From the foregoing it will be seen that at a speed of 40 miles an hour, the weight per H.P. is not very great. If we wish to make a machine more efficient, we must resort to a multitude of very narrow superposed planes, or sustainers, as Mr. Philipps calls them, or we must increase the speed. If an aeroplane will lift 2·5 lbs. per square foot placed at an angle of 1 in 10, and driven at a velocity of 40 miles an hour, the same aeroplane will lift 1·25 lbs. if placed at an angle of 1 in 20, and as the lifting effect varies as the square of the velocity, the same plane will lift as much more at 60 miles per hour, as 60² is greater than 40²—that is, 2·81 lbs. per square foot instead of 1·25 lbs. At this high speed, providing that the width of the plane is not more than 3 feet, it need be only slightly curved and have a mean angle of 1 in 20.

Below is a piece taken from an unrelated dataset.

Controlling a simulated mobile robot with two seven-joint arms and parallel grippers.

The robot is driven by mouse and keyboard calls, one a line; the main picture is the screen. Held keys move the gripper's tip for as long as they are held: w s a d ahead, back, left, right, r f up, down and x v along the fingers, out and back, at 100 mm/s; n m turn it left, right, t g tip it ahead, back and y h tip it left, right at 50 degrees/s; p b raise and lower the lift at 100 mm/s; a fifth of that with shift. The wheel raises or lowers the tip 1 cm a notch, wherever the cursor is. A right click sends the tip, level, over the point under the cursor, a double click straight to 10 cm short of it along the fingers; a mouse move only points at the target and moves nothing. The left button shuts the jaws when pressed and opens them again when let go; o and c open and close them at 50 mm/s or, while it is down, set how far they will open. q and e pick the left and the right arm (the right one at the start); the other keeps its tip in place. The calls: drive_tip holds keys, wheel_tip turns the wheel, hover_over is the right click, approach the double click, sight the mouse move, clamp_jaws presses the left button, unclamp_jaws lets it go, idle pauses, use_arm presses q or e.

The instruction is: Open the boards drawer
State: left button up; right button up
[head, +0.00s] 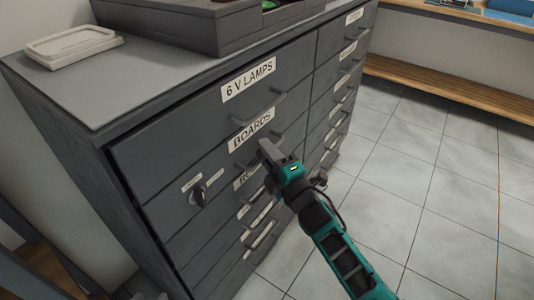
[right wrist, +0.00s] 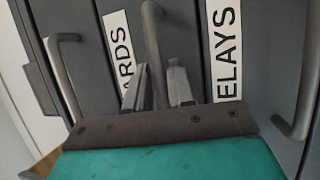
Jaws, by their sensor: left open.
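The boards drawer (head: 220,160) is in the grey cabinet, below the drawer labelled 6 V LAMPS, and looks flush with its neighbours. Its white BOARDS label (head: 251,130) shows in the head view, and partly in the right wrist view (right wrist: 121,50). My right gripper (head: 268,152) is at this drawer's handle. In the right wrist view the grey bar handle (right wrist: 152,35) runs down between the two fingers, which look close against it. My left gripper is not in view.
A dark knob (head: 198,196) sits left of the gripper. The 6 V LAMPS handle (head: 266,108) is just above. The RELAYS label (right wrist: 225,45) and another handle (right wrist: 295,110) are close by. Tiled floor (head: 430,180) in front is clear up to a wooden bench shelf (head: 450,88).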

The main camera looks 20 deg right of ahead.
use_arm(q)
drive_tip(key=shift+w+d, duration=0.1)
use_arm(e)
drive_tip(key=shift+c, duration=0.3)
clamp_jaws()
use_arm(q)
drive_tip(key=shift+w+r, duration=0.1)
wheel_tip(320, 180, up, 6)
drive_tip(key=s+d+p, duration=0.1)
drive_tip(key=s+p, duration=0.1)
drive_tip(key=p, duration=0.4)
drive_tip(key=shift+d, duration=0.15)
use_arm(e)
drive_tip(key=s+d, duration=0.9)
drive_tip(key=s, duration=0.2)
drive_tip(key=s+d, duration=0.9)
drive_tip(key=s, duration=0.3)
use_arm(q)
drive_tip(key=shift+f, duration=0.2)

An aeroplane 100 feet long and 3 feet wide would have 300 square feet of lifting surface, each of which would lift 2·81 lbs., making the total lifting effect 843 lbs. 843 ÷ 20 = 42·15, which is the screw thrust that would be necessary to propel such a plane through the air at a velocity of 60 miles per hour. 60 miles per hour is 5,280 feet in a minute, therefore the H.P. required is 42·15 × 5,280 ÷ 33,000 = 6·7 H.P. Dividing the total lifting effect 843 by 6·7, we have 843 ÷ 6·7 = 125·8, the lift per H.P. If we allow one-half for loss in friction, screw slip, etc., we shall be carrying a load of 843 lbs. with 13·4 H.P. It will, therefore, be seen that a velocity of 60 miles an hour is much more economical in power than the comparatively low velocity of 40 miles an hour; moreover, it permits of a considerable reduction in the size and weight of the machine, and this diminishes the atmospheric resistance.